Sobre los cimientos de esos fines del desarrollo, Colombia consiguió durante el siglo XX un movimiento poblacional de crecimiento y generalización ética, con potencial de sofisticación. Esto se tradujo en la práctica en un modo de ser nacional de sujeción a la ley, civismo, estudio, trabajo, ahorro, mérito, empresa, goce cultural, familia, confianza mutua, alegría. Todo lo que contradecía este crecimiento nunca dejó de palpitar y rebrotar aquí o allá, pero con fuerzas menguantes.
Luego, todo cambio. Desde finales de los ochenta y en adelante, Colombia permitió la corrosión de sus bases institucionales recientemente establecidas.
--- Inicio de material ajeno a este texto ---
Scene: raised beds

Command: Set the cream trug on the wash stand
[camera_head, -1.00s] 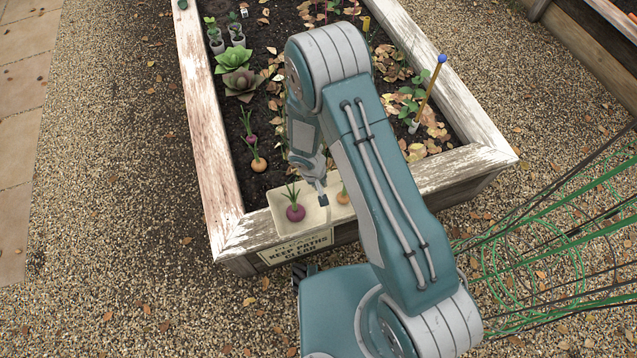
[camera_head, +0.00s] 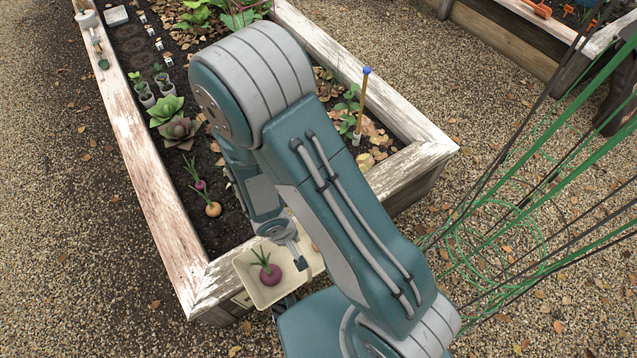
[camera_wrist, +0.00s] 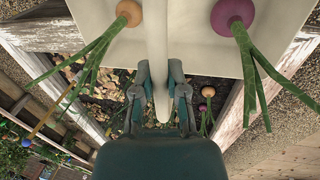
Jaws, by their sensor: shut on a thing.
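The cream trug (camera_head: 247,272) is held just outside the near corner of the raised bed, overlapping its front board in the head view. A purple root vegetable (camera_head: 270,274) with green leaves lies in it. An orange one (camera_wrist: 129,12) shows on the other side of the handle in the wrist view. My gripper (camera_head: 302,264) is shut on the trug's handle (camera_wrist: 157,62), with one finger on each side of it. My arm hides the right part of the trug in the head view. No wash stand is recognisable in these frames.
The raised bed (camera_head: 160,190) has a peeling white timber rim. Vegetables (camera_head: 213,209), potted seedlings and a blue-topped stake (camera_head: 362,100) stand in it. Gravel at the left is free.
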La criminalidad guerrillera-narcotraficante y político-electoral capturó progresivamente y con éxito creciente un Estado que apenas maduraba. El ordenamiento jurídico se fue desnaturalizando ideológicamente a partir de los noventa, tornando lo punible, repudiable o regulable una cuestión de perspectiva, opinión, jurisdicción, o victimización artera. A la fecha, sus operadores ni aun así consiguen la simple disuasión del delito, de la falta disciplinaria o de la contravención policial mediante casos emblemáticos; mucho menos pueden reducir la impunidad real.
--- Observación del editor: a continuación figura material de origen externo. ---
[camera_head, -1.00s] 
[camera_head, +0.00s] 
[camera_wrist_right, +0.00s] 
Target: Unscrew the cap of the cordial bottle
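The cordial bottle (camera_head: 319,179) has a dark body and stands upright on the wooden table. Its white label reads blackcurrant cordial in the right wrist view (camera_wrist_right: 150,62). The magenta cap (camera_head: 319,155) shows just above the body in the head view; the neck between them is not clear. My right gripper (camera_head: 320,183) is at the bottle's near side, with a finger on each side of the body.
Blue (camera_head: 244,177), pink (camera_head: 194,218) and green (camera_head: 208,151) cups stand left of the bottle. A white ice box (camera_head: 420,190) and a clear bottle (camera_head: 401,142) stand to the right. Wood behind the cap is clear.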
A su vez, las doctrinas morales enmudecieron, estupefactas ante la avalancha internacional que dinamitó las escalas de valor centenarias a cambio de unos escombros ofrecidos como legos psicoactivos para armar individualmente. El esfuerzo generacional por estudiar, profesionalizarse, trabajar duro, construir patrimonio, respetar las crecientes reglas de juego, ganar limpiamente en cada ámbito de acción social o disfrutar de mejores productos culturales, perdió fuerza y cayó en estridente entredicho. Aquel colombiano apegado a una vida ética dejó de ser motivo de admiración para convertirse en objeto de una burla condescendiente. El recto “no entiende cómo es la vuelta”. No es una sorpresa por tanto cómo la degradación infiltró la maquinaria nacional de todo escaso pero valioso logro civilizatorio alcanzado: de ahí la excrecencia antiética de la vida colectiva, bajo la forma de abscesos complementarios: mentalidad y exhibicionismo “traqueto”; avances individuales mediante tráfico de favores; propensión entusiasta a participar en “torcidos”; favorecimientos exclusivos por parentesco o complicidad; autovaloración sujeta a la “popularidad”; entre otros. En suma, la ontología del ladino, del “berraco”, del chambón iletrado.
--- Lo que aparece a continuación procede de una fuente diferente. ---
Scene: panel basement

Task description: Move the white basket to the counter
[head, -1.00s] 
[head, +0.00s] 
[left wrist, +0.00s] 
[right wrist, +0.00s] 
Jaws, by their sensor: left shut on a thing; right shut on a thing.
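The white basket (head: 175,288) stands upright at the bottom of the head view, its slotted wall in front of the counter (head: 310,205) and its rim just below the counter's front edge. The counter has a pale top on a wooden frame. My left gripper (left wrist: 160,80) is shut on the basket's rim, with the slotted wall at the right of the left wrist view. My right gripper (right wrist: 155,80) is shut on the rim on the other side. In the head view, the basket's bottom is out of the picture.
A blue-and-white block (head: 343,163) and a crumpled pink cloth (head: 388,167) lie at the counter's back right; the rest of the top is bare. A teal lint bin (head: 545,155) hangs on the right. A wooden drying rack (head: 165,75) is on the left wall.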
Los niveles de vida ética que aún atesoran las generaciones del siglo XX, en la privacidad de sus hogares o mentes, y que intentaron contra múltiples fuerzas transmitir a las nuevas generaciones, seguramente aguardan aún el advenimiento de un cambio restitutivo, con dirección hacia la reparación de la ley y la instauración de una nueva estirpe de operadores de seguridad y justicia; también el resurgimiento de misioneros éticos fundados en aterrizar situacional e individualmente las escalas de valor éticas depuradas durante siglos por la cultura occidental religiosa, filosófica y literaria. No caerán de nuevo ante falsos profetas y hechicerías de “cultura ciudadana”. Estarán tal vez dispuestos a salir adelante una vez más, a jugar limpio y competitivamente el partido del saber validado y el trabajo duro, a priorizar lo perennemente valioso, a practicar la fiesta, gozar el espectáculo y cultivar lo difícil. Pero seguramente los alcanzará la muerte mientras observan los episodios pendientes de la actual barbarie en excitación.